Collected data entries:
◇ ◇ ◇ ◇ ◇ ◇ ◇

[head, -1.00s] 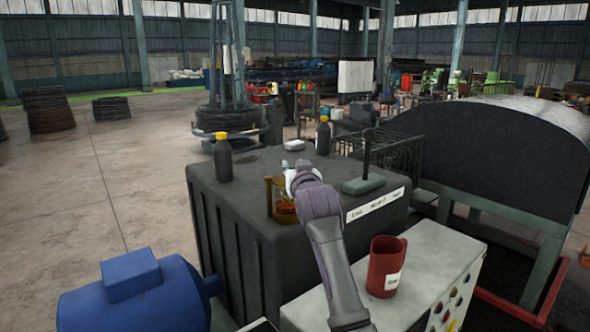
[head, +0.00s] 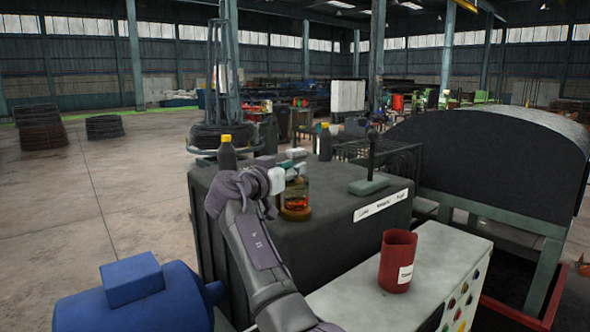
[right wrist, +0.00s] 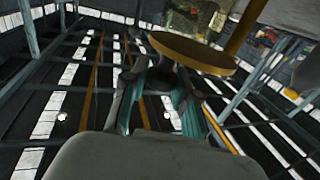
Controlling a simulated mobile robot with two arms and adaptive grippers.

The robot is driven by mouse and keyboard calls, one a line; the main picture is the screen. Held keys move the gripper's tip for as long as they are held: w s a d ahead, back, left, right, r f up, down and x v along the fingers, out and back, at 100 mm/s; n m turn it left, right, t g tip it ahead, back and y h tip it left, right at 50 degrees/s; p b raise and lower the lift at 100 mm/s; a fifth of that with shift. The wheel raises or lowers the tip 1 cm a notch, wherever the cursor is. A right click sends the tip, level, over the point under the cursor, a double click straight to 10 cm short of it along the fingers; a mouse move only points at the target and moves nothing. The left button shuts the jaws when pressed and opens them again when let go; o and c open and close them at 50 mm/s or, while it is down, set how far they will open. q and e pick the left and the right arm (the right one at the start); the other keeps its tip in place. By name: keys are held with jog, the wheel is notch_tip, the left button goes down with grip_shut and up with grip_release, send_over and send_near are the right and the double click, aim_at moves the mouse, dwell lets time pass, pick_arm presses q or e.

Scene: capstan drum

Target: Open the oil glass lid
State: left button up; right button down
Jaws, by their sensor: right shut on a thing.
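The oil glass (head: 296,202), a small amber glass with orange-brown contents, stands on top of the dark box. My right gripper (head: 296,157) reaches in from its left side, with the fingers at the top of the glass. In the right wrist view, a round brass lid (right wrist: 195,52) is at the fingertips (right wrist: 165,80), and the gripper is shut on it. A brass post rises beside the lid. The head view does not show the lid clearly, so I cannot tell how far it stands open. My left gripper is not in view.
Black bottles with yellow caps stand behind the glass, one left (head: 227,158) and one right (head: 325,145). A lever on a green base (head: 368,187) is to the right. A red mug (head: 397,262) stands on the control panel (head: 440,265). A blue motor (head: 140,295) is front left.

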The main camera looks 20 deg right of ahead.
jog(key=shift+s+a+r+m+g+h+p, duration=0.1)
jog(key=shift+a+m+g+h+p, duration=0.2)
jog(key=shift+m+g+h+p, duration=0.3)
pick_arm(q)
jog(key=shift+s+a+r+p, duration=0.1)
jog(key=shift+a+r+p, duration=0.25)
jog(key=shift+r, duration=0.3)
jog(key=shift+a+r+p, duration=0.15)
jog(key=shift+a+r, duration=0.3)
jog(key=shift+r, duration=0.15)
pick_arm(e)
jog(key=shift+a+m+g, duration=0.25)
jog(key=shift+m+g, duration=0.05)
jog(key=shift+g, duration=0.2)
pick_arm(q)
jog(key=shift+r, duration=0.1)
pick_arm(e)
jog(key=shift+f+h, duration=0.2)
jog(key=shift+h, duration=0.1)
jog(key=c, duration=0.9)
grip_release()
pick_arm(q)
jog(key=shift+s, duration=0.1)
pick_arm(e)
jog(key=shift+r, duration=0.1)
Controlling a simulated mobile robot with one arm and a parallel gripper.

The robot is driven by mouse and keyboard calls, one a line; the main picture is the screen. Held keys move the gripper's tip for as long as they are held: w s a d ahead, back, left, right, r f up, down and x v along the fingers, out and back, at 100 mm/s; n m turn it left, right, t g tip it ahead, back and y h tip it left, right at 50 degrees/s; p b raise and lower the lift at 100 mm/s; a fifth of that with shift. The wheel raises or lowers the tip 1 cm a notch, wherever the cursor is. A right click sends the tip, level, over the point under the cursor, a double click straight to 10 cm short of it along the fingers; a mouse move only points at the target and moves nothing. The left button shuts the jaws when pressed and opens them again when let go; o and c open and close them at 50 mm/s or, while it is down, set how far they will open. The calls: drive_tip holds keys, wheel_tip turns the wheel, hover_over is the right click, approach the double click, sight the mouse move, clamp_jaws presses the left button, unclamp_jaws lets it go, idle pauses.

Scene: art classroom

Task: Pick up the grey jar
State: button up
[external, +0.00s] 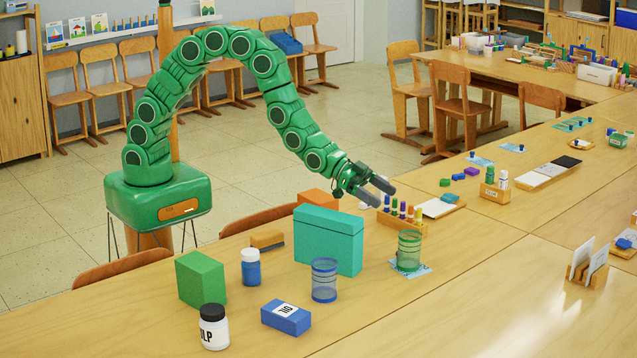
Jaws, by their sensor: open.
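No plainly grey jar shows. A white jar with a black lid and dark lettering (214,328) stands upright at the front left of the near table. A blue jar with a white lid (251,269) stands upright behind it. A blue-banded see-through cup (324,281) and a green one (409,251) stand to the right. My gripper (386,194) is open, with nothing seen between its fingers. It is above the table's far side, to the right of the teal box and well away from both lidded jars.
A large teal box (328,241) stands between the blue jar and my gripper, with an orange box (318,198) behind it. The table's front right (450,310) is clear.

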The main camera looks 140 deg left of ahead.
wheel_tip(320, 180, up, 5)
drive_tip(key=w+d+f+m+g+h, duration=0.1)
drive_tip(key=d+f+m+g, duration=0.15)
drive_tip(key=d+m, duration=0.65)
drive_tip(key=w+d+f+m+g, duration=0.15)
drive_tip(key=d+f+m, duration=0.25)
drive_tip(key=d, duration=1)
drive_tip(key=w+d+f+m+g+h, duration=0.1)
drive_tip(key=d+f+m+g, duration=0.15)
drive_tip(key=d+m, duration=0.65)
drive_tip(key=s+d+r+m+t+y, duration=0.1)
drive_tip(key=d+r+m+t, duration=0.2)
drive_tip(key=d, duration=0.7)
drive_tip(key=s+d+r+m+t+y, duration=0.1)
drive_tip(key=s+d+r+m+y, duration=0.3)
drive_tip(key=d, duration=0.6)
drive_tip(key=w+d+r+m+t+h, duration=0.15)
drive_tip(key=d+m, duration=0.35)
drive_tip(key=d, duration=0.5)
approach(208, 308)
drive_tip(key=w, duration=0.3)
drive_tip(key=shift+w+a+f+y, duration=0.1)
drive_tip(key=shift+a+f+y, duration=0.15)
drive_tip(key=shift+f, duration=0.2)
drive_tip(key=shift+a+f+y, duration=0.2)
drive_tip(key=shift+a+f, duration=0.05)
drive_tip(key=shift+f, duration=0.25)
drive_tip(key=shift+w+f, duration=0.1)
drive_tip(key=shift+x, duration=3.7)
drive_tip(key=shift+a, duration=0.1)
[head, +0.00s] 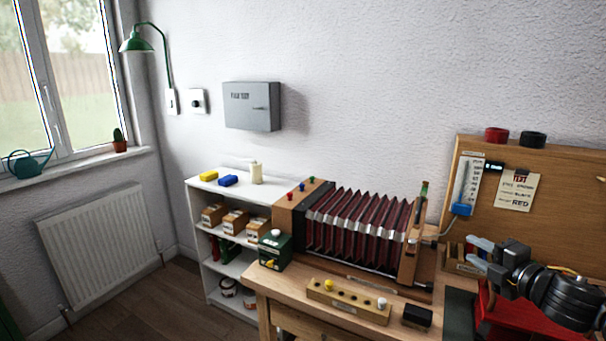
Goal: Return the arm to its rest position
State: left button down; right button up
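My right gripper (477,252) is at the right side of the head view, at the end of my dark right arm. Its two pale fingers point left and stand apart, with nothing visible between them. It is over the right part of the wooden workbench (300,290), in front of a small wooden tray (452,265). My left gripper is not in view.
A bellows device (355,230) with dark red folds stands left of the gripper. A wooden block with knobs (348,300), a black block (417,316) and a green box (274,250) are on the bench. A red object (500,322) lies below my arm. A wooden board (560,190) stands behind.

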◇ ◇ ◇ ◇ ◇ ◇ ◇

- [Task objective] Pictures are excluded; copy every other part of the records exactly.

- [Task result]
[head, -1.00s] 
[head, +0.00s] 
[right wrist, +0.00s] 
Controlling a simulated mobile robot with two arms and adaptive grippers.

The robot is driven by mouse and keyboard calls, one a line; the main picture is the screen. Held keys move the gripper's tip for as long as they are held: w s a d ahead, back, left, right, r f up, down and x v along the fingers, out and back, at 100 mm/s; n m turn it left, right, t g tip it ahead, back and y h tip it left, right at 50 degrees/s; p b raise and lower the lift at 100 mm/s; a fifth of that with shift. The wheel raises or lowers the tip 1 cm a notch, wherever the cursor is. A right click sends the tip, level, over the point under the cursor, a double click straight to 10 cm short of it along the fingers; a mouse move only points at the target and moves nothing. The left button shuts the jaws when pressed and opens them again when let go; o and c open and close them at 50 mm/s or, while it is down, set how far they will open. q and e pick the left and the right arm (the right one at the start); the other keeps its tip in place. By name: keys are held with jog, the wheel is notch_tip, the left button goes down with grip_shut and up with grip_release, send_over and send_near are the right and the double click, aim_at moves the mouse, dwell lets time pass, pick_arm presses q or e.

Scene: capstan drum

Target: Open the oil glass lid
State: left button up; right button down
Jaws, by their sensor: right shut on a thing.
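The oil glass (head: 296,202), a small amber glass with orange-brown contents, stands on top of the dark box. My right gripper (head: 296,157) reaches in from its left side, with the fingers at the top of the glass. In the right wrist view, a round brass lid (right wrist: 195,52) is at the fingertips (right wrist: 165,80), and the gripper is shut on it. A brass post rises beside the lid. The head view does not show the lid clearly, so I cannot tell how far it stands open. My left gripper is not in view.
Black bottles with yellow caps stand behind the glass, one left (head: 227,158) and one right (head: 325,145). A lever on a green base (head: 368,187) is to the right. A red mug (head: 397,262) stands on the control panel (head: 440,265). A blue motor (head: 140,295) is front left.

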The main camera looks 20 deg right of ahead.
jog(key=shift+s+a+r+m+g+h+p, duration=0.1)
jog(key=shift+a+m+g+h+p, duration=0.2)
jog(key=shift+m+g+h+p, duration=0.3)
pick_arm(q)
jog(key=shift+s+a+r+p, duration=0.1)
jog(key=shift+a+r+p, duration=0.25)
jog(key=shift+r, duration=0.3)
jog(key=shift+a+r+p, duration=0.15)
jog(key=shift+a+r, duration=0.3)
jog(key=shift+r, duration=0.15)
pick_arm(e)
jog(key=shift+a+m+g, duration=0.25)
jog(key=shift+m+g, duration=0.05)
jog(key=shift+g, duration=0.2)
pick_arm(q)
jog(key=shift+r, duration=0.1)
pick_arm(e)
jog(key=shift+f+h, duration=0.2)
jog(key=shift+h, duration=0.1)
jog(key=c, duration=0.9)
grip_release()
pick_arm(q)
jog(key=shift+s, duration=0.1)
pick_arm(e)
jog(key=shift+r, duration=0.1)
Controlling a simulated mobile robot with one arm and a parallel gripper.

The robot is driven by mouse and keyboard calls, one a line; the main picture is the screen. Held keys move the gripper's tip for as long as they are held: w s a d ahead, back, left, right, r f up, down and x v along the fingers, out and back, at 100 mm/s; n m turn it left, right, t g tip it ahead, back and y h tip it left, right at 50 degrees/s; p b raise and lower the lift at 100 mm/s; a fifth of that with shift. The wheel raises or lowers the tip 1 cm a notch, wherever the cursor is. A right click sends the tip, level, over the point under the cursor, a double click straight to 10 cm short of it along the fingers; a mouse move only points at the target and moves nothing. The left button shuts the jaws when pressed and opens them again when let go; o and c open and close them at 50 mm/s or, while it is down, set how far they will open. The calls: drive_tip holds keys, wheel_tip turns the wheel, hover_over is the right click, approach the double click, sight the mouse move, clamp_jaws presses the left button, unclamp_jaws lets it go, idle pauses.

Scene: art classroom

Task: Pick up the grey jar
State: button up
[external, +0.00s] 
Jaws, by their sensor: open.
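No plainly grey jar shows. A white jar with a black lid and dark lettering (214,328) stands upright at the front left of the near table. A blue jar with a white lid (251,269) stands upright behind it. A blue-banded see-through cup (324,281) and a green one (409,251) stand to the right. My gripper (386,194) is open, with nothing seen between its fingers. It is above the table's far side, to the right of the teal box and well away from both lidded jars.
A large teal box (328,241) stands between the blue jar and my gripper, with an orange box (318,198) behind it. The table's front right (450,310) is clear.

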The main camera looks 140 deg left of ahead.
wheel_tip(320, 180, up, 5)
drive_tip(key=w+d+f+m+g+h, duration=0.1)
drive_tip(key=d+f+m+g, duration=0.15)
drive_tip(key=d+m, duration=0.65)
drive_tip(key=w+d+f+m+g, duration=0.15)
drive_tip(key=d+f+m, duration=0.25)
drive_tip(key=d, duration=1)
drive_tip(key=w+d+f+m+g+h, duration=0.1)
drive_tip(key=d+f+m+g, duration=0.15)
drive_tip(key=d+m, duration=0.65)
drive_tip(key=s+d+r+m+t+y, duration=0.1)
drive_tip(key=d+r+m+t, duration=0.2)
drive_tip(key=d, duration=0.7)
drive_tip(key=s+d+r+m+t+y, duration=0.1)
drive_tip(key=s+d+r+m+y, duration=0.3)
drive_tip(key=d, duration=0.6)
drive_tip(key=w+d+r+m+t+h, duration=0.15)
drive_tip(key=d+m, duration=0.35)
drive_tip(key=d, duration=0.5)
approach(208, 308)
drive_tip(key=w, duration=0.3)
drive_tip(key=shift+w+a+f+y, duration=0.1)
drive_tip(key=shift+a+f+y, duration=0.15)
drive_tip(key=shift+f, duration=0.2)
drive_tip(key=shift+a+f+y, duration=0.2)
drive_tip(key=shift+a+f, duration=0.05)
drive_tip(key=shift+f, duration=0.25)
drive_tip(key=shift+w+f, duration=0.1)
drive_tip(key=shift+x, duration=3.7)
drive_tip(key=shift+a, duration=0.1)
[head, +0.00s] 
Goal: Return the arm to its rest position
State: left button down; right button up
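My right gripper (477,252) is at the right side of the head view, at the end of my dark right arm. Its two pale fingers point left and stand apart, with nothing visible between them. It is over the right part of the wooden workbench (300,290), in front of a small wooden tray (452,265). My left gripper is not in view.
A bellows device (355,230) with dark red folds stands left of the gripper. A wooden block with knobs (348,300), a black block (417,316) and a green box (274,250) are on the bench. A red object (500,322) lies below my arm. A wooden board (560,190) stands behind.

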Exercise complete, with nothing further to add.